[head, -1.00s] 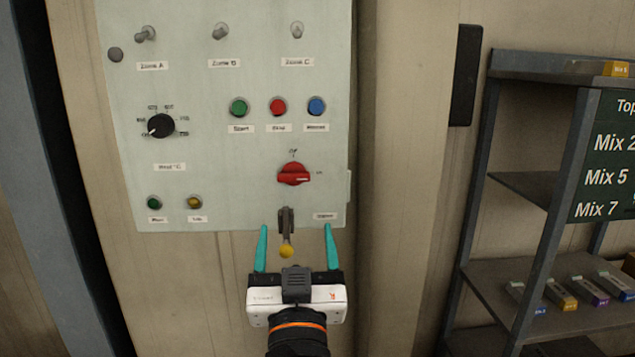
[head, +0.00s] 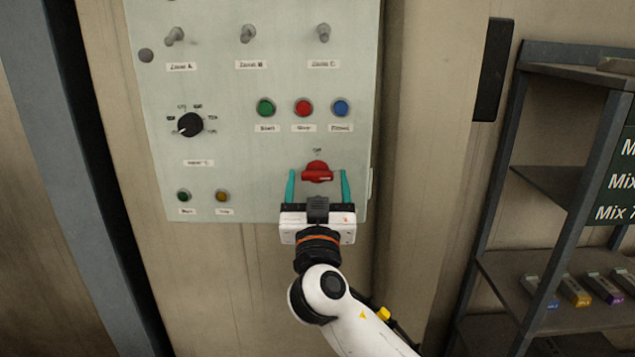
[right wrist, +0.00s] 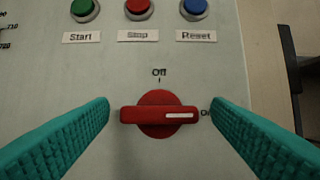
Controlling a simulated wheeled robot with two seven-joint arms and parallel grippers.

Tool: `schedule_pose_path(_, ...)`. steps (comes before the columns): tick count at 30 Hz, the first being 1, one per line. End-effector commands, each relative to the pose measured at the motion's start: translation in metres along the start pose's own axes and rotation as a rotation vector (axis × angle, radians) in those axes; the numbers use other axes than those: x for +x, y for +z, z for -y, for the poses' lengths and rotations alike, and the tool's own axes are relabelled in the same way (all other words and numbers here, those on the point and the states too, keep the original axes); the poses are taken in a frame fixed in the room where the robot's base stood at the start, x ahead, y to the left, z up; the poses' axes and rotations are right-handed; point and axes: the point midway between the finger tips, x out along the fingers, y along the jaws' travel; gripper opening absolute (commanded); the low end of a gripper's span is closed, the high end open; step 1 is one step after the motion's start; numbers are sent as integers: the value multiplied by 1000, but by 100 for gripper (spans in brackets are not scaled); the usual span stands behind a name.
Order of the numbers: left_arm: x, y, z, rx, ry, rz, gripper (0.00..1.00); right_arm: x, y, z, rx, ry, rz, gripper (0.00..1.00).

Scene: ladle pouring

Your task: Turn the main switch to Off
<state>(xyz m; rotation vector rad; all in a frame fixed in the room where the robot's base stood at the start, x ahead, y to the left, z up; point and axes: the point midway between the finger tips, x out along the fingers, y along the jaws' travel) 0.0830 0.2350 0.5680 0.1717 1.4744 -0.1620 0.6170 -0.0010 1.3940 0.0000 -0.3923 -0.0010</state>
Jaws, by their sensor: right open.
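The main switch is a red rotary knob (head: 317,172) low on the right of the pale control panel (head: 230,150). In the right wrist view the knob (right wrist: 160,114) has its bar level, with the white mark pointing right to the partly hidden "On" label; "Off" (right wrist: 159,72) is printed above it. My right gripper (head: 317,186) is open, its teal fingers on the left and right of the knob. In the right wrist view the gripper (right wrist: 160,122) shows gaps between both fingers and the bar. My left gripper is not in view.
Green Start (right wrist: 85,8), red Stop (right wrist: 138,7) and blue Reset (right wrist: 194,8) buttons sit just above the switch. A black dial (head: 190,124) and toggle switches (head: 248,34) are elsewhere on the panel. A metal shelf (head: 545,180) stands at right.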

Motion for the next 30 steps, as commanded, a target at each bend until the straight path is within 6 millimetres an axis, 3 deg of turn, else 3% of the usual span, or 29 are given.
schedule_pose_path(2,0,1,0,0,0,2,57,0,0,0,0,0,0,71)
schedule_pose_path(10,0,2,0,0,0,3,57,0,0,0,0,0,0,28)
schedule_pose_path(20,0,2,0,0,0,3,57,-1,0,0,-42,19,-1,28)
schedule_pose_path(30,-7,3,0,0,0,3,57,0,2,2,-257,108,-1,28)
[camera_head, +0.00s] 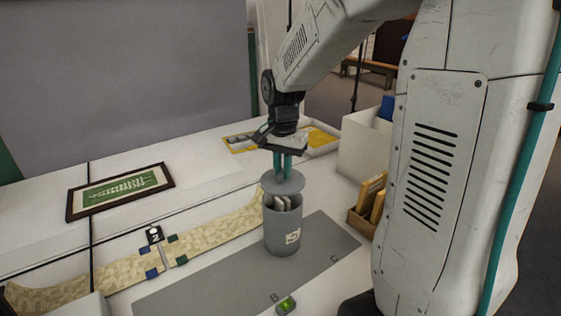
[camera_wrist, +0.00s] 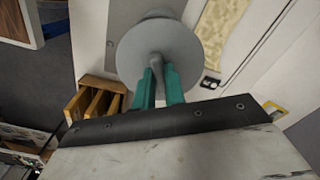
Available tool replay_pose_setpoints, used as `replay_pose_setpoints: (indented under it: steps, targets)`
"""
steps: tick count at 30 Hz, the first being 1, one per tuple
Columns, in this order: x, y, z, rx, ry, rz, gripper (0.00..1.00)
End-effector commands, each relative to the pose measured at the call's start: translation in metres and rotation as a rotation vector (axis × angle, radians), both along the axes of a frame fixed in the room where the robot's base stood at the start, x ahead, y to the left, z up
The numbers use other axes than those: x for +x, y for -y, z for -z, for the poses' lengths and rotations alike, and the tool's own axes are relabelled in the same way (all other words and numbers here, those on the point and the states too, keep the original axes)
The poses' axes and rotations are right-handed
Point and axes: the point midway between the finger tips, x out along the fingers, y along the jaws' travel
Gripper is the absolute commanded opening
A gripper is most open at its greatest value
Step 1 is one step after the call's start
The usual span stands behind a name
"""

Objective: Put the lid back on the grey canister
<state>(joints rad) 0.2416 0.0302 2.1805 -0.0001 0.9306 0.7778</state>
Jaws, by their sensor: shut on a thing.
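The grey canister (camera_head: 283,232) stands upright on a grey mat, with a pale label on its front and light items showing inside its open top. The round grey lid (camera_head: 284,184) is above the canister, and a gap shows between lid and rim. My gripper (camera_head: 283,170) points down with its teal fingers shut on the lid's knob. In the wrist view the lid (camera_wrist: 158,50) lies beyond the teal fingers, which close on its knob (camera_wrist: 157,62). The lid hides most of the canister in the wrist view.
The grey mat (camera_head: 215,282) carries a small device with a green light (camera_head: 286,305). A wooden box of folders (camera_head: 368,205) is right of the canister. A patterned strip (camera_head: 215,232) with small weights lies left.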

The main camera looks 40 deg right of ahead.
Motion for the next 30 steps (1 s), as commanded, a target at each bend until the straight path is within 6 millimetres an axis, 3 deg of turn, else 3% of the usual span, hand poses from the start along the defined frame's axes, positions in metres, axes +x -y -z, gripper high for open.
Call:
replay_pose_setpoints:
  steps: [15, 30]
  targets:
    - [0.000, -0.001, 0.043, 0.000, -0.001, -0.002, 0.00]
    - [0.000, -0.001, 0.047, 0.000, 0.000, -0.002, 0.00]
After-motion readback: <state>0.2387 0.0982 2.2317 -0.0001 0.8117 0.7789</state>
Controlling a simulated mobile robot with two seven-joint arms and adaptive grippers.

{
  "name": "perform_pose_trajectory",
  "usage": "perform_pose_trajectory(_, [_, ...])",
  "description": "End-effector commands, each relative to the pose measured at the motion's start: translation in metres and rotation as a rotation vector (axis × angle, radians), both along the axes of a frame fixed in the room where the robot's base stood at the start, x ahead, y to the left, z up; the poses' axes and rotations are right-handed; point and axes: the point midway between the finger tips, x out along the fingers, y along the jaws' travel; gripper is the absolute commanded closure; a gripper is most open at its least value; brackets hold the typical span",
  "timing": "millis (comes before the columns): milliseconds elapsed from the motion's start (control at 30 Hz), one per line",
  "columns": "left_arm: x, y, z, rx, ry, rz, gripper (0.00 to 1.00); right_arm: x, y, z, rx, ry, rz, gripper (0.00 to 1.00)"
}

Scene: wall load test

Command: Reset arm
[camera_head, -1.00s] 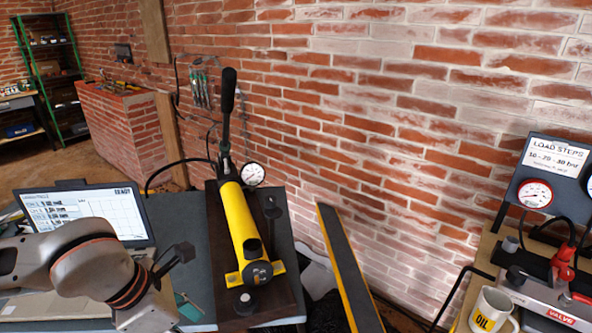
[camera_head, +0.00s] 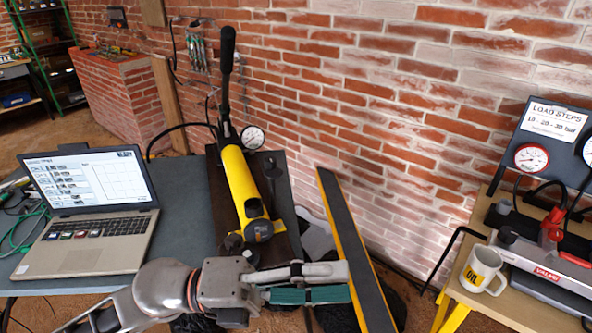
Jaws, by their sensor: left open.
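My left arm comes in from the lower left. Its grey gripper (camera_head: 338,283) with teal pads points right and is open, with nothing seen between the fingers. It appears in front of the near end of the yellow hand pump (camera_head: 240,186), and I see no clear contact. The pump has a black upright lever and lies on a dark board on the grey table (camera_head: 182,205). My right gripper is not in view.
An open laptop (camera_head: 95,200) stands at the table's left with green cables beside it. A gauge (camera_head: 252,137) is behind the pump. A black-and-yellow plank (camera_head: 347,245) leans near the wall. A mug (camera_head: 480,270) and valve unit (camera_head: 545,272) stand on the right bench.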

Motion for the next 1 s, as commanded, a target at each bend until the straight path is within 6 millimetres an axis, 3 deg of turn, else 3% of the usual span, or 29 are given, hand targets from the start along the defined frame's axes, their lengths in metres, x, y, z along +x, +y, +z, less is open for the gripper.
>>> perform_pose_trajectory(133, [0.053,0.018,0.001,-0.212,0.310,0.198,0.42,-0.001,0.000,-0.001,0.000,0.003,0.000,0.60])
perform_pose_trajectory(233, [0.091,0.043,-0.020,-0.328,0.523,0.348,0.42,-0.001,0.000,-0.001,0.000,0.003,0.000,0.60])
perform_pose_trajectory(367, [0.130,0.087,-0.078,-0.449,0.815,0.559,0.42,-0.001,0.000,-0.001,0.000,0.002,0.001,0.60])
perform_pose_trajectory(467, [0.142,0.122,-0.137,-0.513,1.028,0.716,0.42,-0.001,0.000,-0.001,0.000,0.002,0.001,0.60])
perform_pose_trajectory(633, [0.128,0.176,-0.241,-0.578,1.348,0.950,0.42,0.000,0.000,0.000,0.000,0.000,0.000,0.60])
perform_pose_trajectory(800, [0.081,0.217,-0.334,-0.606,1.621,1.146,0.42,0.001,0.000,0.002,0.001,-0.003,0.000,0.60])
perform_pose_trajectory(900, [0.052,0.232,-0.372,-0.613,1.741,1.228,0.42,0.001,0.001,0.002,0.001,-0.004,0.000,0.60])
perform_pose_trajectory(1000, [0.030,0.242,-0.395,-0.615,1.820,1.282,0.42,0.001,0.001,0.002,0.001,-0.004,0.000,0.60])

==============================

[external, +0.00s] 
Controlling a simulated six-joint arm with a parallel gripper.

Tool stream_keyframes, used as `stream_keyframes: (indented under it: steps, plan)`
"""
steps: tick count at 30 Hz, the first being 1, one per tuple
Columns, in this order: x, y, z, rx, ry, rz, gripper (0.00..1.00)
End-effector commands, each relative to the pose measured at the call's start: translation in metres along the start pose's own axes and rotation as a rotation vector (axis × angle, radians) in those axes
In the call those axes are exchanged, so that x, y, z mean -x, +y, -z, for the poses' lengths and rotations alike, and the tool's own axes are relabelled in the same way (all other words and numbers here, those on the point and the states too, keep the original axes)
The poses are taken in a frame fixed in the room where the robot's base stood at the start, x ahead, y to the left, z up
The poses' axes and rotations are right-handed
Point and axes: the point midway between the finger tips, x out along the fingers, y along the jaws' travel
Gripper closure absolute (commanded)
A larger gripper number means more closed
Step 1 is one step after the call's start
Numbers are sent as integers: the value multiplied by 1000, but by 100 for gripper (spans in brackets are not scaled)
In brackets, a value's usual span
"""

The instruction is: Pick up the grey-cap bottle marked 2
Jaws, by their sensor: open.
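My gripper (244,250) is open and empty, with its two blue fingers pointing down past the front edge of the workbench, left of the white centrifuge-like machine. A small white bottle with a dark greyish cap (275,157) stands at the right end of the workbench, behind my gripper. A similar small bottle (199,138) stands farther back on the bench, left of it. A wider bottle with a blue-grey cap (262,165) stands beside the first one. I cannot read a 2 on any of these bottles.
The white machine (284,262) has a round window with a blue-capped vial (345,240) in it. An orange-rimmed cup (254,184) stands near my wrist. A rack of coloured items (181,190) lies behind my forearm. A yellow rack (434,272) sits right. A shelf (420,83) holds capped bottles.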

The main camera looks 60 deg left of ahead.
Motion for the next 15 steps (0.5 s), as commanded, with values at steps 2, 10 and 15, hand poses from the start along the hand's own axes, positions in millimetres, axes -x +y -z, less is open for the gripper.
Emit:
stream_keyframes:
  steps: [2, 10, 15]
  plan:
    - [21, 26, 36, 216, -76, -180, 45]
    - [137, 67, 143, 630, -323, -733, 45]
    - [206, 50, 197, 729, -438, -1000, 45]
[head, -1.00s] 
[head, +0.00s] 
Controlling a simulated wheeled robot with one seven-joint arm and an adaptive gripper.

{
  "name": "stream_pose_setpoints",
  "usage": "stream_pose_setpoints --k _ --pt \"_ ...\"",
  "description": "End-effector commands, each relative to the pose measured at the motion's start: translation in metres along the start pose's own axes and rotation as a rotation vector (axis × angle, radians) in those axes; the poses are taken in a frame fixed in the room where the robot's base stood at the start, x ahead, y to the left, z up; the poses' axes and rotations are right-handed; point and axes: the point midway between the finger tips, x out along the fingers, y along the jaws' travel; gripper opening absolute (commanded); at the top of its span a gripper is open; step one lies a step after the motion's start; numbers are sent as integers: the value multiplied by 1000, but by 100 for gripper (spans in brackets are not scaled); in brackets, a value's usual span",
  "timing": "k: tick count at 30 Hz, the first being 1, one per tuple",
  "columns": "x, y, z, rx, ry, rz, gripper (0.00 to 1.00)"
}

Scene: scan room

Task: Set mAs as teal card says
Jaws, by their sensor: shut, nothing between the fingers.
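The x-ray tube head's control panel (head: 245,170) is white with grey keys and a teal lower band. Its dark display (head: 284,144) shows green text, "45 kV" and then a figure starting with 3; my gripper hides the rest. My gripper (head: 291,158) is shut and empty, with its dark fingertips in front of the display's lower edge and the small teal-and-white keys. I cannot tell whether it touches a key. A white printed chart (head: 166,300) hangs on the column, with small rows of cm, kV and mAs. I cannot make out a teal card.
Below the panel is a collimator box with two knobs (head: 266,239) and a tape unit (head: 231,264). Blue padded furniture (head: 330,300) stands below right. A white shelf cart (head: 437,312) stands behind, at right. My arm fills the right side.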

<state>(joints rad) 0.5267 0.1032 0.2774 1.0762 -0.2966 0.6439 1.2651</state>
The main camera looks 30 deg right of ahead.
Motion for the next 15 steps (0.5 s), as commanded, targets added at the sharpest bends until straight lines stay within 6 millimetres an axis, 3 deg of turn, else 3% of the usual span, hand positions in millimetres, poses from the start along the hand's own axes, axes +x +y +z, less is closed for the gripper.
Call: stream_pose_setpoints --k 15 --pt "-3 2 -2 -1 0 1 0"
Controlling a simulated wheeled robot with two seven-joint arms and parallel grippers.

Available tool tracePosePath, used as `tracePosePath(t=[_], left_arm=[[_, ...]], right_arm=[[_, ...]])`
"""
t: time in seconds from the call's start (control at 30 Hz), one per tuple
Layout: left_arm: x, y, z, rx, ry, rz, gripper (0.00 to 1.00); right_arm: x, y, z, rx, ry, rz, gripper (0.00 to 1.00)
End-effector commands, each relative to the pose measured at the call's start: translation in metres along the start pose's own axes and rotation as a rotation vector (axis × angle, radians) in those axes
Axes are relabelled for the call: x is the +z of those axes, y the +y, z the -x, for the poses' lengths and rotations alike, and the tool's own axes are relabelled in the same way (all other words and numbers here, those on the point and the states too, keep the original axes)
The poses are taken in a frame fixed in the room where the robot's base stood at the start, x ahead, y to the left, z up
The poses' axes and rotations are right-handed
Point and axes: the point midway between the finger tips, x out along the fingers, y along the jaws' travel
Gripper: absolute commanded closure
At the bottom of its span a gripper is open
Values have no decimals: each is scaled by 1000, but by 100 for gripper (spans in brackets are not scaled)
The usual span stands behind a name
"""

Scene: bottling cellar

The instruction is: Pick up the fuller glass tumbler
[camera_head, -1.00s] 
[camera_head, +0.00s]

==============================

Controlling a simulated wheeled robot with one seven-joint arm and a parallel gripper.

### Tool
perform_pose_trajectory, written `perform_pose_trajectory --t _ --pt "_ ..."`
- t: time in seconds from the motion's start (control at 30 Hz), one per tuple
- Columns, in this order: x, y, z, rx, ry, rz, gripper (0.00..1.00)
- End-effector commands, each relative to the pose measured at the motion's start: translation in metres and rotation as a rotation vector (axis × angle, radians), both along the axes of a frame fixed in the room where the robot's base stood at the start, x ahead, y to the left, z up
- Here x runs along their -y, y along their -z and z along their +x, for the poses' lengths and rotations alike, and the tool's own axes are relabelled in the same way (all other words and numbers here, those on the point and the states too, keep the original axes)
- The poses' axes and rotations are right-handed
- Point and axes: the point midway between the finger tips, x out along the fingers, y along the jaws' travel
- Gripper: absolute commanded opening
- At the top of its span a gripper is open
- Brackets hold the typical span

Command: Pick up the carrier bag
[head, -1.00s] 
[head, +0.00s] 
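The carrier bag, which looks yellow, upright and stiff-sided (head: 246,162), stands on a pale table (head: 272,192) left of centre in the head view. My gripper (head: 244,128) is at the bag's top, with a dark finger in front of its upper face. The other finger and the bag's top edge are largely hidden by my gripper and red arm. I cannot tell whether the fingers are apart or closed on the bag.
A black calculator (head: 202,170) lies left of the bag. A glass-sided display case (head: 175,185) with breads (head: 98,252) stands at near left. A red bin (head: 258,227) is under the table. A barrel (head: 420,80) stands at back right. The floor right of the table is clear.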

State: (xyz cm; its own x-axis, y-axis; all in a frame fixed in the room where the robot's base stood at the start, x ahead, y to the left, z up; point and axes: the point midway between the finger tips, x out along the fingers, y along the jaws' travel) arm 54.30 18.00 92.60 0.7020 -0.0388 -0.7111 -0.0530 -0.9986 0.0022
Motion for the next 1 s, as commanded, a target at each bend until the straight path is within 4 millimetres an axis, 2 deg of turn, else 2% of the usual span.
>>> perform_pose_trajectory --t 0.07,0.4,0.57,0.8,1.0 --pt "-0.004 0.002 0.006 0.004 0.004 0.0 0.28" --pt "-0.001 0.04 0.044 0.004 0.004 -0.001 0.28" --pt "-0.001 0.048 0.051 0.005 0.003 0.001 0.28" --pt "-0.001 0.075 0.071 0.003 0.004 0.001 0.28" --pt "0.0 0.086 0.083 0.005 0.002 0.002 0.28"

==============================

TASK BRIEF:
Each line that has the word "tick" should be copied.

COMPLETE RESPONSE:
Tool: `schedule_pose_path(_, ...)`. steps (comes before the columns): tick count at 30 Hz, the first being 1, one per line. End-effector commands, each relative to the pose measured at the motion's start: translation in metres along the start pose's own axes and rotation as a rotation vector (axis × angle, radians) in those axes; the numbers use other axes than those: x for +x, y for +z, z for -y, for the poses' lengths and rotations alike, and the tool's own axes are relabelled in the same way (all other words and numbers here, those on the point and the states too, keep the original axes); the poses are taken in a frame fixed in the room where the robot's base stood at the start, x ahead, y to the left, z up; the poses' axes and rotations are right-handed; point and axes: the point midway between the finger tips, x out along the fingers, y along the jaws' travel; gripper opening absolute (commanded); the low end of a gripper's span is closed, the high end open; step 1 is one step after the motion's start; numbers are sent as integers: the value multiplied by 1000, but by 100 for gripper (spans in brackets are not scaled); the usual span stands behind a name.
steps: tick count at 30 Hz, the first being 1, one per tuple
steps: tick count at 30 Hz, the first being 1, one per tuple
  "timing": "k: tick count at 30 Hz, the first being 1, one per tuple",

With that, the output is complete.